• Welcome to Autism Forums, a friendly forum to discuss Aspergers Syndrome, Autism, High Functioning Autism and related conditions.

    Your voice is missing! You will need to register to get access to the following site features:
    • Reply to discussions and create your own threads.
    • Our modern chat room. No add-ons or extensions required, just login and start chatting!
    • Private Member only forums for more serious discussions that you may wish to not have guests or search engines access to.
    • Your very own blog. Write about anything you like on your own individual blog.

    We hope to see you as a part of our community soon! Please also check us out @ https://www.twitter.com/aspiescentral

not interested

Pats

Well-Known Member
V.I.P Member
My NT daughter in law is always showing me pictures or telling me about trips and stuff of people I don't know. Because she knows how much I love the western U.S. she tells me about anyone she knows that is talking about or has taken a trip out there, will share their pictures with me and keep me posted. I'm afraid if I tell her that I really don't care I'm not sure if it'd come off rude so I just smile and let her go on. But I really, really, really don't care to hear about strangers and what they are doing. I don't care what other people are doing. No, I don't feel excitement for them like she does. She gets excited over people she don't know getting to do something fun. Why? I don't care to see pictures that some stranger has taken when I might have that same picture that I took. I'm not begrudging anyone for getting to do things they love, but does it excite me? No. I'm not the least bit interested. It actually drives me crazy because I know she is genuinely excited, even if she's only met the person once and in that meeting they've told her they are going to Utah next month. Is it that she's excited about having something in common? Why does she think I would be interested? Because I have that in common, too? I don't get it. Who's the weird one here?

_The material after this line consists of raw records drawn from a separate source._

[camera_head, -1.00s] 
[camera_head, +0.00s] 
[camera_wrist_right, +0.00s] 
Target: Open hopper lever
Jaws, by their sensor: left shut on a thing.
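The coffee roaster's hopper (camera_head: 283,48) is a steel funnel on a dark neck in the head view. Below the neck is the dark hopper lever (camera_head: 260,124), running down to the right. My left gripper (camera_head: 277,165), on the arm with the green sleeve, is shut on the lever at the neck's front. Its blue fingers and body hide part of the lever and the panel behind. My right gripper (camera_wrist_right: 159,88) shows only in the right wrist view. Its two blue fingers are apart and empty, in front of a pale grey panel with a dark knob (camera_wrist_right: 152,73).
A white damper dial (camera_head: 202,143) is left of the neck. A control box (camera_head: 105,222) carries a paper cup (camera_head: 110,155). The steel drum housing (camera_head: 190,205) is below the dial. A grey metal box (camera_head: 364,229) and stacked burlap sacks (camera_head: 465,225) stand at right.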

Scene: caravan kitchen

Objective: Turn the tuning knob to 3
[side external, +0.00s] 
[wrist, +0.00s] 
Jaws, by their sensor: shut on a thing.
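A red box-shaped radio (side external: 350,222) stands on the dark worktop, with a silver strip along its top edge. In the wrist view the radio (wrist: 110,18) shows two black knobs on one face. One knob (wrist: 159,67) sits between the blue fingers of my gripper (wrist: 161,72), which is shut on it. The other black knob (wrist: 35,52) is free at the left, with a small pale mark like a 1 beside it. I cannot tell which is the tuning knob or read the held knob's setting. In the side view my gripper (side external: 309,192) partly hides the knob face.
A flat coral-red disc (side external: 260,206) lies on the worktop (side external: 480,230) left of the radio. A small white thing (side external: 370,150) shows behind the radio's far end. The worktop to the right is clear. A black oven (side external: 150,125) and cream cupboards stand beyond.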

I love my daughter in law and we both know how different we both are. :) Most things she does that I think is weird she knows I think it's weird and we laugh about it and visa versa.
 
I think you're both weird. Just joking. Seems like a typical neurotypical / autistic stand off. It's a bit poignant too that she's trying so hard to please you with these pictures when you have no interest at all. Maybe you could tell her so many pics are overwhelming could she just send you one she thinks is really great? Then it's easy to quickly delete...
 
Sounds like some of the discussions I have with my parents! Especially when they come back from holidays, full of excitement, and forget that I've never been to that place. And then they go into details. Why can't they just say something in general, and if I'm truly interested in the subject/the place/the anecdote, I'll happily ask questions.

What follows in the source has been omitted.